(Robot episode data)
------------------------------------------------

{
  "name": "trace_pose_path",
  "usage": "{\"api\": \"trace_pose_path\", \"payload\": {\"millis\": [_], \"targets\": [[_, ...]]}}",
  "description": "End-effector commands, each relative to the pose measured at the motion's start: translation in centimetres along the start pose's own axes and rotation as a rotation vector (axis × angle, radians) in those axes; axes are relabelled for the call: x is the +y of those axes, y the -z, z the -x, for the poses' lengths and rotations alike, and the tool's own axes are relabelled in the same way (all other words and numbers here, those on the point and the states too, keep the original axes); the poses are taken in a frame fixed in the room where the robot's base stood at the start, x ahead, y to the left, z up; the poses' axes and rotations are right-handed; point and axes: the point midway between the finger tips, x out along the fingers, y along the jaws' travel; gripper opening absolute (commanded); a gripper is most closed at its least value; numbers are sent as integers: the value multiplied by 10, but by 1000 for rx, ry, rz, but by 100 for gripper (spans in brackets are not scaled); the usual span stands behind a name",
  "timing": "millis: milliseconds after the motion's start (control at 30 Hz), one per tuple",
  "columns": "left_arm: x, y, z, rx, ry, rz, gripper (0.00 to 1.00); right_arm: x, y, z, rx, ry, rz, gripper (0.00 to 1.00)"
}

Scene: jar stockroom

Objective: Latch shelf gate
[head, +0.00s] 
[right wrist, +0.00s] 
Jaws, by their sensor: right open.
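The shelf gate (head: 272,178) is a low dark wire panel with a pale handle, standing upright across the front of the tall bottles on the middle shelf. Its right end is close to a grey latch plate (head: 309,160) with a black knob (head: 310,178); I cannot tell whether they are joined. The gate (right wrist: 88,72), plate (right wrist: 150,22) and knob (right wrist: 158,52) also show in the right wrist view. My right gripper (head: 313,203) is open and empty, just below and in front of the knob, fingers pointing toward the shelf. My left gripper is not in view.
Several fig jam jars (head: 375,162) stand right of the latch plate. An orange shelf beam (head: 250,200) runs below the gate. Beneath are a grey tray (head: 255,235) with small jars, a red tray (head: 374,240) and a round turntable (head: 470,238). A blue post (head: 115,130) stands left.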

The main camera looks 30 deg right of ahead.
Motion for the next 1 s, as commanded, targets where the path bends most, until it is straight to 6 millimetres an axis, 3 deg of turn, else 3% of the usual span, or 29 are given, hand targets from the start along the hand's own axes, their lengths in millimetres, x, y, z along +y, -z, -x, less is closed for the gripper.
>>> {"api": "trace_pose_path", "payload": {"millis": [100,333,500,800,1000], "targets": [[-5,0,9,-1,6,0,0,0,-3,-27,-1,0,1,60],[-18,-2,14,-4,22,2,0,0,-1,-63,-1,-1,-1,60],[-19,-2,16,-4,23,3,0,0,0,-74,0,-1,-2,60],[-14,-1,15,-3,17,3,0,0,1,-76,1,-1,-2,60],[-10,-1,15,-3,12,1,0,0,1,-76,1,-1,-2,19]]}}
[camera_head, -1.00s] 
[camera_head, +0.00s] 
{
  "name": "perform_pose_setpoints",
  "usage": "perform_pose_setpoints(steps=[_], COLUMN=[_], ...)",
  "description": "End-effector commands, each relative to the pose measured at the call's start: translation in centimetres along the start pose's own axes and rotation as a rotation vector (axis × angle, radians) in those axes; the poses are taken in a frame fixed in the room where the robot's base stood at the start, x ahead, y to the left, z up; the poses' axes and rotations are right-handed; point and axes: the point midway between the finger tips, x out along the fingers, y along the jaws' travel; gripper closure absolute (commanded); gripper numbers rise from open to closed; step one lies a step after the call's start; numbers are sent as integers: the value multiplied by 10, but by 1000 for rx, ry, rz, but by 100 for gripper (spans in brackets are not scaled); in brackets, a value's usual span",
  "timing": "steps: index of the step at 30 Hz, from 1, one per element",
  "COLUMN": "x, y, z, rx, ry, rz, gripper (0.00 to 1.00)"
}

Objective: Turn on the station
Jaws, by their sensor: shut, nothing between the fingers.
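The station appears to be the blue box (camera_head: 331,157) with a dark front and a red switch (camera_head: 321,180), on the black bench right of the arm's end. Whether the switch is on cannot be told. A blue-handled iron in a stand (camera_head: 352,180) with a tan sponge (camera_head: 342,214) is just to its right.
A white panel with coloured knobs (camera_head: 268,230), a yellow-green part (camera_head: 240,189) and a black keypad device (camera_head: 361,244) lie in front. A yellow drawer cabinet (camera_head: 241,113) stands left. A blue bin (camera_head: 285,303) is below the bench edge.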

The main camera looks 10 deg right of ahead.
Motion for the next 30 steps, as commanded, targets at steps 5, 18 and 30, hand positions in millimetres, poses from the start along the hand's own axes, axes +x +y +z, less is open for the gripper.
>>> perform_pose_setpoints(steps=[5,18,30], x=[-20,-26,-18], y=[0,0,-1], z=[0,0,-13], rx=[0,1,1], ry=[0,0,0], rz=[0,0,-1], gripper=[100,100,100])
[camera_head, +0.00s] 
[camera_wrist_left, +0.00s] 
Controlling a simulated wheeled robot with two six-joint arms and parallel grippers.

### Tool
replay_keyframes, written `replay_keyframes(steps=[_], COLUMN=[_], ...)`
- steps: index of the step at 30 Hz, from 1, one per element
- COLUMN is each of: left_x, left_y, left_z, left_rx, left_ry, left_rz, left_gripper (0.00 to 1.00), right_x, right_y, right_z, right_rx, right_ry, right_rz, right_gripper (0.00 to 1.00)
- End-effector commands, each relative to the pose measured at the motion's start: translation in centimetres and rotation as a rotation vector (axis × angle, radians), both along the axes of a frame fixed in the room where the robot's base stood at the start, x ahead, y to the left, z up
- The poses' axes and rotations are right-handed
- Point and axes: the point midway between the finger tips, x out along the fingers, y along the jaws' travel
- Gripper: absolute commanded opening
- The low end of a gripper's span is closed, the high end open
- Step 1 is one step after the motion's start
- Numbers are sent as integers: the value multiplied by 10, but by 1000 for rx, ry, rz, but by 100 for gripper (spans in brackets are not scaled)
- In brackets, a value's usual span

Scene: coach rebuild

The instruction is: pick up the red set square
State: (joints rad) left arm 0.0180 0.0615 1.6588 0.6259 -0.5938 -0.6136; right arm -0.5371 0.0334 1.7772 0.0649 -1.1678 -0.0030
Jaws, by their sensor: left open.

------------------------------------------------

### Task to carry out
Only the lines from the first line of the records through the line containing "Scene: jar stockroom" should be repeated, exactly as they appear.

### Solution for this task
{
  "name": "trace_pose_path",
  "usage": "{\"api\": \"trace_pose_path\", \"payload\": {\"millis\": [_], \"targets\": [[_, ...]]}}",
  "description": "End-effector commands, each relative to the pose measured at the motion's start: translation in centimetres along the start pose's own axes and rotation as a rotation vector (axis × angle, radians) in those axes; axes are relabelled for the call: x is the +y of those axes, y the -z, z the -x, for the poses' lengths and rotations alike, and the tool's own axes are relabelled in the same way (all other words and numbers here, those on the point and the states too, keep the original axes); the poses are taken in a frame fixed in the room where the robot's base stood at the start, x ahead, y to the left, z up; the poses' axes and rotations are right-handed; point and axes: the point midway between the finger tips, x out along the fingers, y along the jaws' travel; gripper opening absolute (commanded); a gripper is most closed at its least value; numbers are sent as integers: the value multiplied by 10, but by 1000 for rx, ry, rz, but by 100 for gripper (spans in brackets are not scaled); the usual span stands behind a name",
  "timing": "millis: milliseconds after the motion's start (control at 30 Hz), one per tuple",
  "columns": "left_arm: x, y, z, rx, ry, rz, gripper (0.00 to 1.00); right_arm: x, y, z, rx, ry, rz, gripper (0.00 to 1.00)"
}

Scene: jar stockroom

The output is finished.